タイセイヨウダラ

ここ数日めっきり寒くなってきたロンドン。買い物に行く途中に通るフィッシュ&チップス屋から漂う揚げ物の香りに鼻が敏感になっている。美味そうだな⋯⋯と食指が動くが、中年になって揚げ物を食べると高い確率で胃もたれになるので、今のところ誘惑に耐えている。フィッシュ&チップスの定番メニューは cod & chips だろう。英語で cod と呼ぶ白身魚のタイセイヨウダラに衣を付けて揚げたものに、ふかふかした太いフライド・ポテト (chips) を付け合わせ、塩と酢 (salt & vinegar) を振りかけて食べる。鼻を突く酢の匂いが食欲をそそる。私が子供の頃、某世界的ハンバーガー・チェーン店のセットより少し高めだったが、乱獲されて漁獲量が減ったタイセイヨウダラは高騰し、現在はハンバーガーのセットの倍以上の値段になる。

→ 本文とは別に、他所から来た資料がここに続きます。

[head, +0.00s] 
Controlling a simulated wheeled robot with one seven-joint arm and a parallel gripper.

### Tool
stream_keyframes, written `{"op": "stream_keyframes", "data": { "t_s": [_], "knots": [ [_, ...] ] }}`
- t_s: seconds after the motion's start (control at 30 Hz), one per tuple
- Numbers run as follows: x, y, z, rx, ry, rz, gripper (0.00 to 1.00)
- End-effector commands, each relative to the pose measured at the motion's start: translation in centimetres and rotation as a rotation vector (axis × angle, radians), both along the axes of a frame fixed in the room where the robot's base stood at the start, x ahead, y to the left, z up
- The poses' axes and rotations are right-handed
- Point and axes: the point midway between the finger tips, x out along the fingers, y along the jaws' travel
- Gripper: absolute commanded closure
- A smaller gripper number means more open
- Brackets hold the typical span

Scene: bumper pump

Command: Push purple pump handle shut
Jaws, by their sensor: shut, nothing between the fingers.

英国で安くて大量消費される身近な存在から高嶺の花ならぬ高値の魚に変わりつつある cod の語源は不明。英単語の多くはラテン語またはゲルマン語を語源とし、その場合現在のフランス語あるいはオランダ語やドイツ語に似ている。でも cod は違う。フランス語でタイセイヨウダラは morue または cabillaud だ。オランダ語で一般的に kabeljauw と呼ぶ。フランス語 morue の語源は不明で cabillaud の語源は中世オランダ語 cab(b)eliau らしい。オランダ語 kabeljauw の語源も、中世オランダ語 cabeliau / cabbeliau / cabelliau と古オランダ語 cabillaw と遡れるが、それ以前は諸説ありとのこと。

フランス語の単語は他のロマンス語に通じることが多いが、タイセイヨウダラの morue / cabillaud は違う。タイセイヨウダラはスペイン語で bacalao, カタルーニャ語で bacallá, ポルトガル語で bacalhau だ。